区别 iPhone 15 还是 16 的办法,除了看颜色,现在又多了一种——看按键。

不久前,iPhone 16 系列发布,外观最显著的变化,是全系配套了一个新的按键——「相机控制」,也就是传闻已久的快门键。

按照苹果官网的说法,这是一个点按体验的触感式开关,支持轻按手势的高精度压力传感器,并提供触摸交互的电容传感器。

给拍照手机加一个快门键不是什么新鲜事,功能机时代所谓的拍照手机——如索尼爱立信的 C 系列就标配了两段式的快门键,短按对焦、长按拍照,和 iPhone 16 上的操作如出一辙。
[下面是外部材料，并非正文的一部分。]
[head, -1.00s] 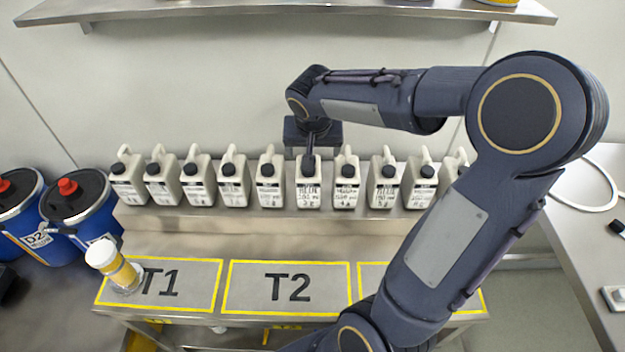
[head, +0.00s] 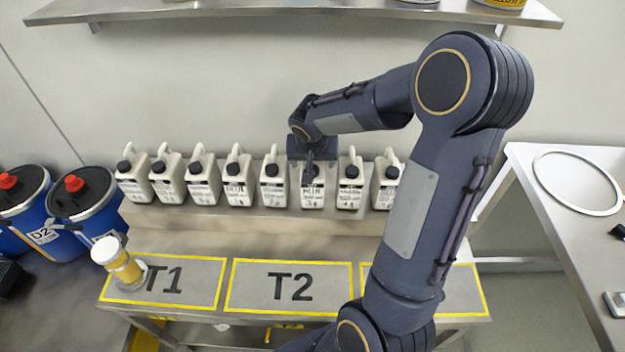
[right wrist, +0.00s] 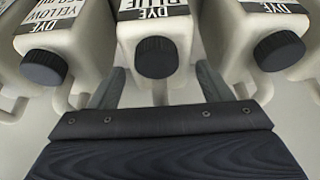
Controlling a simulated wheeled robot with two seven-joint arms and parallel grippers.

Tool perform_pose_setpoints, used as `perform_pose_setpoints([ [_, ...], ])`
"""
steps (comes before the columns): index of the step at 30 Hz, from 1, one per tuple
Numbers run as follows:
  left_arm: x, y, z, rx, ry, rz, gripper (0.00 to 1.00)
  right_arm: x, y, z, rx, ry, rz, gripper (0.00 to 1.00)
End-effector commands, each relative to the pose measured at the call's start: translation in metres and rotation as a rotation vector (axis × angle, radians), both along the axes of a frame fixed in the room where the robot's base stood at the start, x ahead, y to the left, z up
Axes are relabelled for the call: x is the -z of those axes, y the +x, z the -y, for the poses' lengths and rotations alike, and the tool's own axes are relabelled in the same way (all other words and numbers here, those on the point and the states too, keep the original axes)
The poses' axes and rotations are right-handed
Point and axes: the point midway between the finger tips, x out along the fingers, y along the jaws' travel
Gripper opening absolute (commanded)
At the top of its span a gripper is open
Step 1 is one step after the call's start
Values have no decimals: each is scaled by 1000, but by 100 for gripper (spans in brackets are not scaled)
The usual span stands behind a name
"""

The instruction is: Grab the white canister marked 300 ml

只不过,对于向来删繁就简的苹果而言,在本就不算宽裕的机身空间里,连续两年给 iPhone 加塞按键,这件事不太常见。

如今,操作按钮和相机控制已经成为 iPhone 的标配,而这两颗按键背后,隐藏了苹果对于 iPhone 未来十年的终极理解。

「相机控制」按键,藏了多少秘密?

苹果在设计手机之初,有两个方案,其中一个是延续 iPod 的设计,用滚轮替代键盘,但苹果无论如何也没法解决输入效率的问题。

另一个方案,则是将 MacBook 触控板上的多点触控技术移植到手机上,想打电话时屏幕就显示拨号界面,想输入文字时屏幕就变成了键盘——这就是后来的 iPhone 和 iPad 的原型。

无论是 iPhone 还是 iPad,其本质都是显示屏,因此产品上所有的功能和设计,都必须服从屏幕的需要。设备的正面只有一个 Home 键,而侧面的功能键也是各司其职:锁屏键、音量调节键、静音拨片。这一切都是为了让用户交互行为聚焦在触屏上。

换言之, 除非在看不见屏幕的前提下,用户也能知晓每一个按键的功用,否则这个按键就没有什么加入的必要。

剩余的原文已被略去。